Don Quichotte chez la duchesse, une rareté de Joseph Bodin de Boismortier, mêle harmonieusement chant, danses et situations comiques. Cela fait longtemps qu’Hervé Niquet ne se contentait plus d’une version de concert, et voulait la donner sur scène, ce qui est devenu réalité grâce à ses complices habituels Gilles et Corinne Benizio (Shirley et Dino), dans de délicieux décors et costumes de Daniel Bevan, Anaïs Heureaux et Charlotte Winter. Le spectacle se déroule sans entracte, avec fluidité pendant deux heures, simplement entrecoupé des pitreries d’Hervé Niquet, rôle dans lequel on le sait aussi expert qu’à la baguette. Le tout est plutôt drôle, même s’il est permis de rêver à ce qu’au temps de leur splendeur, les Deschiens auraient fait en pareille circonstance. Le succès est au rendez-vous dans cette tournée qui approche les trente représentations (le spectacle a été donné, notamment, à l’Opéra de Mexico et non loin au festival El Cervantino de Guanajuato).
© Photo François Pinson
Tout a été dit sur la production, lors de sa création à Versailles début 2015, par Laurent Bury, et lors de sa reprise à Montpellier quelques mois plus tard, par Yvan Beuvard. Les codes de « Shirley et Dino vont à l’opéra » sont maintenant si bien établis et si bien connus, qu’on sait à l’avance à quoi s’attendre. Donc, cela admis, il est plutôt malvenu de faire la grimace. Tout au plus remarquera-t-on que les ficelles de construction peuvent paraître un peu répétitives d’un spectacle à l’autre. Il n’en demeure pas moins que le numéro de Corinne Benizio en chanteuse espagnole constitue un étonnant exercice de style, et que la prestation de Gilles Benizio en duc et en Japonais, parfois un peu trop lente et lourdingue, reste néanmoins également un grand moment de théâtre. Son air chanté à la manière de Monsieur Jourdain, notamment, est inénarrable, suivi par Hervé Niquet qui lui-même pousse la chansonnette (très décalée) avec la complicité de son orchestre qui reprend les refrains en cœur. Bref, c’est la bonne humeur qui domine, et le public rit de bon cœur. Car l’œuvre, dès le départ, avait été composée pour faire rire, et ce but est ici parfaitement atteint, même si la méthode employée peut parfois paraître un peu limite aux mélomanes.

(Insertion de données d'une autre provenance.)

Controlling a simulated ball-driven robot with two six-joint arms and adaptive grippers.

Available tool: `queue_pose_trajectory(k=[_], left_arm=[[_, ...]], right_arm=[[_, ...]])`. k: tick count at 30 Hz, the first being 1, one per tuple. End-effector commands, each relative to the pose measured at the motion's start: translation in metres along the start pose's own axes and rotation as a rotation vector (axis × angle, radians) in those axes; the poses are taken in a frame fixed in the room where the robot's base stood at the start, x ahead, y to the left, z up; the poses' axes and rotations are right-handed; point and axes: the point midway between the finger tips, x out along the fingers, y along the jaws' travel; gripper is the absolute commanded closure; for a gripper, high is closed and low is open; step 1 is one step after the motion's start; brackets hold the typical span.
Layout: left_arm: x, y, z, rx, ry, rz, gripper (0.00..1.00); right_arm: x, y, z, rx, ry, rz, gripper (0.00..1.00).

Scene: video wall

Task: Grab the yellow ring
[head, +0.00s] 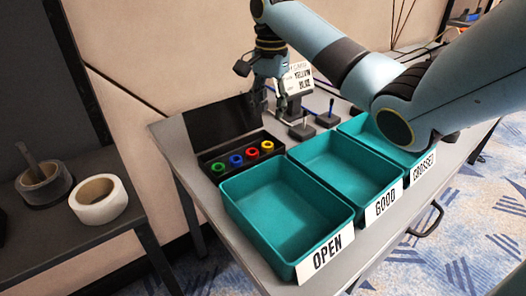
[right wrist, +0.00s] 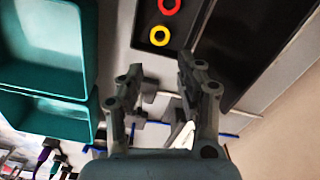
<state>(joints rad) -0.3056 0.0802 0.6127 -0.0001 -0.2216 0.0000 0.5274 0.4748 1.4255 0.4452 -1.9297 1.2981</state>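The yellow ring (head: 267,147) sits in a small black tray (head: 213,157), at the right end of a row with red (head: 252,153), blue (head: 236,160) and green (head: 218,168) rings. The yellow ring (right wrist: 159,36) also shows in the right wrist view, beyond my fingertips, with part of the red ring (right wrist: 168,5) above it. My right gripper (head: 269,106) hangs above and behind the tray, fingers down. In the right wrist view the gripper (right wrist: 158,68) is open, with nothing between its fingers. It is apart from the ring. My left gripper is not in view.
Teal bins labelled OPEN (head: 240,205), GOOD (head: 325,158) and CROSSED (head: 352,124) stand right of the tray. Behind them are small dark stands (head: 301,132) and a sign card (head: 302,77). Tape rolls (head: 100,212) lie on a side table at the left.

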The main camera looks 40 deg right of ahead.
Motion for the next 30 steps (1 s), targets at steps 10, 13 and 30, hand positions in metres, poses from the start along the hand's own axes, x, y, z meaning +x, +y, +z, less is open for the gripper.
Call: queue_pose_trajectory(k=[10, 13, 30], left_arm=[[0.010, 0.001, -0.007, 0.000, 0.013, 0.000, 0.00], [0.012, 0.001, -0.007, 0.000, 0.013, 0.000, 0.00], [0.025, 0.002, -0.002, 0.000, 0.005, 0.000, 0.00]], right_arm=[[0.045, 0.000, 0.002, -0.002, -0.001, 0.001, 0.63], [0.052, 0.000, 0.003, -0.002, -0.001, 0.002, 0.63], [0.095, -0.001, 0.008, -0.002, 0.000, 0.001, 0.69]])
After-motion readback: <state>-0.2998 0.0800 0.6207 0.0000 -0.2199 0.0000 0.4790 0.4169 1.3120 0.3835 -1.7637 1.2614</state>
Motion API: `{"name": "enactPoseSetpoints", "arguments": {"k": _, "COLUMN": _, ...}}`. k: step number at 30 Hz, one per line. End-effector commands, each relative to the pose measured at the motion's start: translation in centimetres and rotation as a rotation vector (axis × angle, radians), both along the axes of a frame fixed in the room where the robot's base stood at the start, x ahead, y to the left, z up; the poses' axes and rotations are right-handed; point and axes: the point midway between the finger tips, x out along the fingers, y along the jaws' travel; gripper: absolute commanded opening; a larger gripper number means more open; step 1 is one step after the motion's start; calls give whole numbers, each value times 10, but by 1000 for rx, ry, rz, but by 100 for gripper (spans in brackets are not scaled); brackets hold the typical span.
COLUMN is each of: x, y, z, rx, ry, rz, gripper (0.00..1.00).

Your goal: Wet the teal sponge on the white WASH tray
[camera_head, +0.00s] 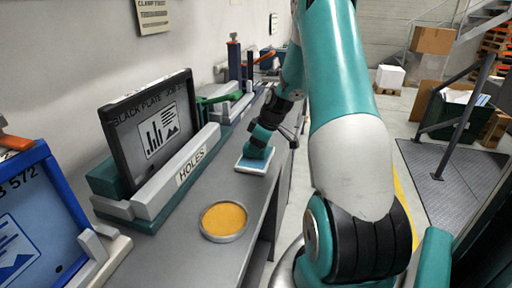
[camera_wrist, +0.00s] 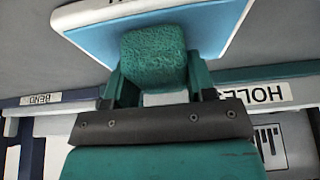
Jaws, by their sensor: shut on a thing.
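The teal sponge (camera_wrist: 153,56) is a rough-textured block between the two fingers of my gripper (camera_wrist: 155,82), which is shut on it. The white tray (camera_wrist: 80,15) with a light blue inside lies beneath the sponge in the wrist view; part of its lettering is cut off at the top edge. In the head view the tray (camera_head: 251,166) lies on the grey bench, with my gripper (camera_head: 256,153) right over it. I cannot tell whether the sponge touches the blue surface.
A round dish with an orange-yellow inside (camera_head: 223,220) stands nearer on the bench. A dark plate (camera_head: 147,130) stands in a holder labelled HOLES (camera_head: 190,165) along the wall. A blue-framed plate (camera_head: 35,215) is at the near left. Another holder is labelled BEND (camera_wrist: 42,99).

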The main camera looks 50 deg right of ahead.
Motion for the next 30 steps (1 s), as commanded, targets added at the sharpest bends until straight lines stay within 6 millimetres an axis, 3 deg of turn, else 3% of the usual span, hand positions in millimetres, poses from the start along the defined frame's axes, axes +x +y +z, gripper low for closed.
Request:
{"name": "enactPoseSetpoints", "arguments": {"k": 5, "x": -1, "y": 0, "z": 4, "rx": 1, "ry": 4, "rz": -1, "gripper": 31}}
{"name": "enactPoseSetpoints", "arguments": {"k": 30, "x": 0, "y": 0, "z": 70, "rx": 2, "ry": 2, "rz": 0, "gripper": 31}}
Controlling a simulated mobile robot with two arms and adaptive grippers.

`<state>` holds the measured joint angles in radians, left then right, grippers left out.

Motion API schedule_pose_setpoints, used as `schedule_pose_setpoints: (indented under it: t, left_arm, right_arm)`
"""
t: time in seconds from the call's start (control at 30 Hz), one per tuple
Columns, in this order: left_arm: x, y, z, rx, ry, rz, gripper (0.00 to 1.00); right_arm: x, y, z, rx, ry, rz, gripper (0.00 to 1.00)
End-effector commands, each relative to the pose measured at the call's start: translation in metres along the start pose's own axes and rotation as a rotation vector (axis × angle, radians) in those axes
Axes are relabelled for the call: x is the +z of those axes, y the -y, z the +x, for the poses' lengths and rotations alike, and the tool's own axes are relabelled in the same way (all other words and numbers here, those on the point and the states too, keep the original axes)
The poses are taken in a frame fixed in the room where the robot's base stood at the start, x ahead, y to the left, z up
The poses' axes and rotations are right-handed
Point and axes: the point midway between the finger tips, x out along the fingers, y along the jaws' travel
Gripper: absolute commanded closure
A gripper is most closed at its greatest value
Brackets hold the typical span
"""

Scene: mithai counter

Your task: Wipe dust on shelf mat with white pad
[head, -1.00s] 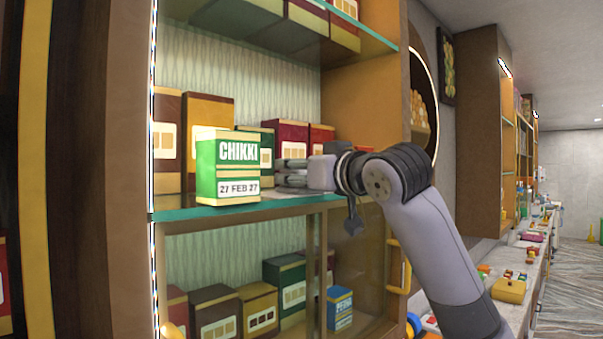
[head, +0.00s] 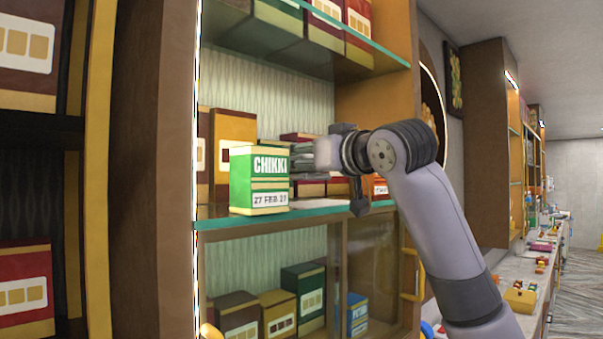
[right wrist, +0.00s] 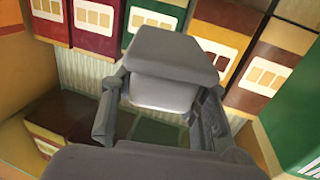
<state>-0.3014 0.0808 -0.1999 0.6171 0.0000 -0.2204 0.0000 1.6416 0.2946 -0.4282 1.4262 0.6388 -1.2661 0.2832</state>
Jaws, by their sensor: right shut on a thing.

La distribution a connu, depuis la première, quelques variantes (on note que, lors d’une reprise à Versailles, c’est Mathias Vidal qui a été Don Quichotte, avec Marc Labonnette en Sancho Pança). Ce soir, ce sont Emiliano Gonzalez Toro et Jean-Gabriel Saint Martin qui donnent vie aux deux personnages. Ils sont étonnants de vivacité, d’à-propos et de naturel, et sont toujours parfaitement en situation. Vocalement, c’est peut-être Jean-Gabriel Saint Martin qui mène le plus le couple, grâce à une voix percutante et musicale à la fois. Mais Emiliano Gonzalez Toro ne démérite pas pour autant, notamment dans son air final qu’il termine « façon yéyé » telle qu’imposée par la mise en scène, ce qui n’était peut-être pas indispensable.
Chantal Santon-Jeffery (Altisidore et la reine du Japon) semble beaucoup s’amuser à jouer la comédie, ce qu’elle fait fort bien. Vocalement, elle atteint une quasi perfection sur tout le registre, et arrive à imprimer au texte des inflexions qui confortent son interprétation des rôles. Enfin, on remarque tout particulièrement Virgile Ancely (Montesinos, Merlin, et le traducteur), qui se distingue lui aussi par son humour et sa présence scénique, mais aussi par une belle voix et une technique sans faille, parfaitement adaptées aux rôles. Le Concert Spirituel, qui vient de fêter ses 30 ans, ainsi que tous les comparses sur scène sont, comme à l’habitude, tout à fait excellents.